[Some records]
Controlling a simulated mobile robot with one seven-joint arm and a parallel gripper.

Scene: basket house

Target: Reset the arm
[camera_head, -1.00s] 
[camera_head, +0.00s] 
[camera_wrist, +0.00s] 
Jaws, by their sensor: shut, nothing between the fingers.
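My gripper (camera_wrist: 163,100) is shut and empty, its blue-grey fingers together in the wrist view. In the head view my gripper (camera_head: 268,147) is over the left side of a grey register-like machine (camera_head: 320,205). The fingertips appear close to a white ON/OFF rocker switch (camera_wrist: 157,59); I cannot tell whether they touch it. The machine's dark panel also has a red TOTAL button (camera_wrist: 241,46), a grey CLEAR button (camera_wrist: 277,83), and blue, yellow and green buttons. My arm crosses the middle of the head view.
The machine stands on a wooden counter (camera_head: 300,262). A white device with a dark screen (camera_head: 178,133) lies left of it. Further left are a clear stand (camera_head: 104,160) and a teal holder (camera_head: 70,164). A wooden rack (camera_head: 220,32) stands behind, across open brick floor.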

* * *

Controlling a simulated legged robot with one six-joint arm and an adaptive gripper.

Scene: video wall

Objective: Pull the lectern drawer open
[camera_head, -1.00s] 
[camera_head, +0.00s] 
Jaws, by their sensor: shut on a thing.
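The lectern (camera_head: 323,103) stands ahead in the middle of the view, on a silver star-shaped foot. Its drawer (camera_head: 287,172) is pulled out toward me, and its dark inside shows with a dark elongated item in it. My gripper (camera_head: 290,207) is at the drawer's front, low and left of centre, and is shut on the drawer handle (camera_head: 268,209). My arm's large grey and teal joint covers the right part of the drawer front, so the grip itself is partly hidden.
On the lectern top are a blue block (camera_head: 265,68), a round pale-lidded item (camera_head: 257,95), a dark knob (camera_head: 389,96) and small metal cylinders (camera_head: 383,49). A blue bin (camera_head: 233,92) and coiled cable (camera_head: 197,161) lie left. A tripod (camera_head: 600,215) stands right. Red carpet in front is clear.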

■ WORK TO DO
Among the lines above, find the one with "Controlling a simulated mobile" and the one with "[camera_wrist, +0.00s]". Quote both and everything between them, exactly.

■ ANSWER TO THE EXERCISE
Controlling a simulated mobile robot with one seven-joint arm and a parallel gripper.

Scene: basket house

Target: Reset the arm
[camera_head, -1.00s] 
[camera_head, +0.00s] 
[camera_wrist, +0.00s] 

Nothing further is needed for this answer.